The idea of a bamboo floor would strike most people as bizarre. Even in a jungle hut, a bunch of bamboo poles aligned side by side would make for an awkward walking surface. But San Francisco-based Smith & Fong Co. has created a bamboo flooring material called Plyboo that rivals oak for durability, appearance and cost; and it lies as flat as a pancake.
"It looks like a board, it functions like a board," assures Smith & Fong president Dan Smith, who has arranged for the product to be installed in a variety of retail and commercial spaces around the United States. "The advantage is that it doesn't look like anything else. It's quite striking in appearance."
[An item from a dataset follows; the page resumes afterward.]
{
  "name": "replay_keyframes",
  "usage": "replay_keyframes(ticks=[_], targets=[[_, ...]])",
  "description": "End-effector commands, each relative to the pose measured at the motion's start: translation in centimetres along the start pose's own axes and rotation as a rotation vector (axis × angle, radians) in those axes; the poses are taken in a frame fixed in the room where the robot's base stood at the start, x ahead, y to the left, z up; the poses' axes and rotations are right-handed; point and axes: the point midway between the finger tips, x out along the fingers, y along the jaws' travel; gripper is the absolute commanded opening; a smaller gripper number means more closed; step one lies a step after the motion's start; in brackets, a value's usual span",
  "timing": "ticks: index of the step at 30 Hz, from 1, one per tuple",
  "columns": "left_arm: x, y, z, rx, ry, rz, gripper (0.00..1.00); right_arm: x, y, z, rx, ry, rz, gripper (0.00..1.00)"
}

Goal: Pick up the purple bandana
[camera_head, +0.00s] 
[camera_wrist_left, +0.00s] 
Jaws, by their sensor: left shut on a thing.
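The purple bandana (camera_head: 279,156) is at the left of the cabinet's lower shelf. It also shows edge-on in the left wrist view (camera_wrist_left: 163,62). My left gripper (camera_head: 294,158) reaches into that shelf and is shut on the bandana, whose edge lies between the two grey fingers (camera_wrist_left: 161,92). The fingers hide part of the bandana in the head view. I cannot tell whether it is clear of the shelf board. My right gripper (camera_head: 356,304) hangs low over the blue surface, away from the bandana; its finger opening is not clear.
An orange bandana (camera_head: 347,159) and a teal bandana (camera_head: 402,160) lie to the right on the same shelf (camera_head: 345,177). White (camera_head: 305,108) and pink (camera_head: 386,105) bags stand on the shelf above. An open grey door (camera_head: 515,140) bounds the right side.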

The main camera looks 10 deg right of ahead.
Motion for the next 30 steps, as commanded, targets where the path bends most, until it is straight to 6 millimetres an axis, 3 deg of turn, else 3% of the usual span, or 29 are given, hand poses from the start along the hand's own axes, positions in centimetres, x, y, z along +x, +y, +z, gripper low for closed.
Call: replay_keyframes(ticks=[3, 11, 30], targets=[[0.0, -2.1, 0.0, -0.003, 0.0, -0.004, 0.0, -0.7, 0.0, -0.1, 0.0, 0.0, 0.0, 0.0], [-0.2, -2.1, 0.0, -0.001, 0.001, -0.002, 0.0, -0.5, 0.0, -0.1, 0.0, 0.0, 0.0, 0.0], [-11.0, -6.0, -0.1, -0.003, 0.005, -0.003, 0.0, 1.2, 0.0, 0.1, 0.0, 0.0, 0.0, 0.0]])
Plyboo is made by stripping bamboo stalks and laminating side-by-side strips into sheets. The sheets then are laminated into layers to make boards. What sets the product apart, says Smith, are dark bands created by bamboo's characteristic nodes that appear every 8 in. to 10 in. in the stalk, and consequently in the board.
George Pomakis, who installed Plyboo in Elements, a home furnishings and accessories shop he owns in San Francisco's Sacramento Street shopping district, lauds both the product's warmth and its "exciting, cutting edge" character. Pomakis used the flooring on a raised section of his otherwise carpeted shop to highlight the few larger pieces of furniture he stocks.
"As soon as I put it in, it got a very good response," he reports. "A lot of people notice it. That's a good sign, because I think a lot of people don't notice flooring, especially in a store where there's a lot of things to look at."
Jeff Truesdell, senior architect with San Francisco-based Hannum Associates, selected Plyboo for the floor in a Compass Books shop at San Francisco International Airport. He chose it for its distinctive look, but says durability and ease of maintenance were equally important. "It seems to have stood up very well, and it gets a huge amount of traffic," he notes.
A particularly favorable characteristic of bamboo, Smith emphasizes, is its ecological superiority to wood (bamboo, he points out, is a grass, not a wood). Where trees take decades to grow and are not being replaced as quickly as they are felled, bamboo matures in four years. "We harvest only 25 percent of the crop each year, so it's sustainable indefinitely," he explains.
Smith says Plyboo, available either finished or unfinished, takes the same stains and dyes and requires the same maintenance as standard hardwood. The cost, he adds, is competitive with oak, and the material is adaptable to other uses.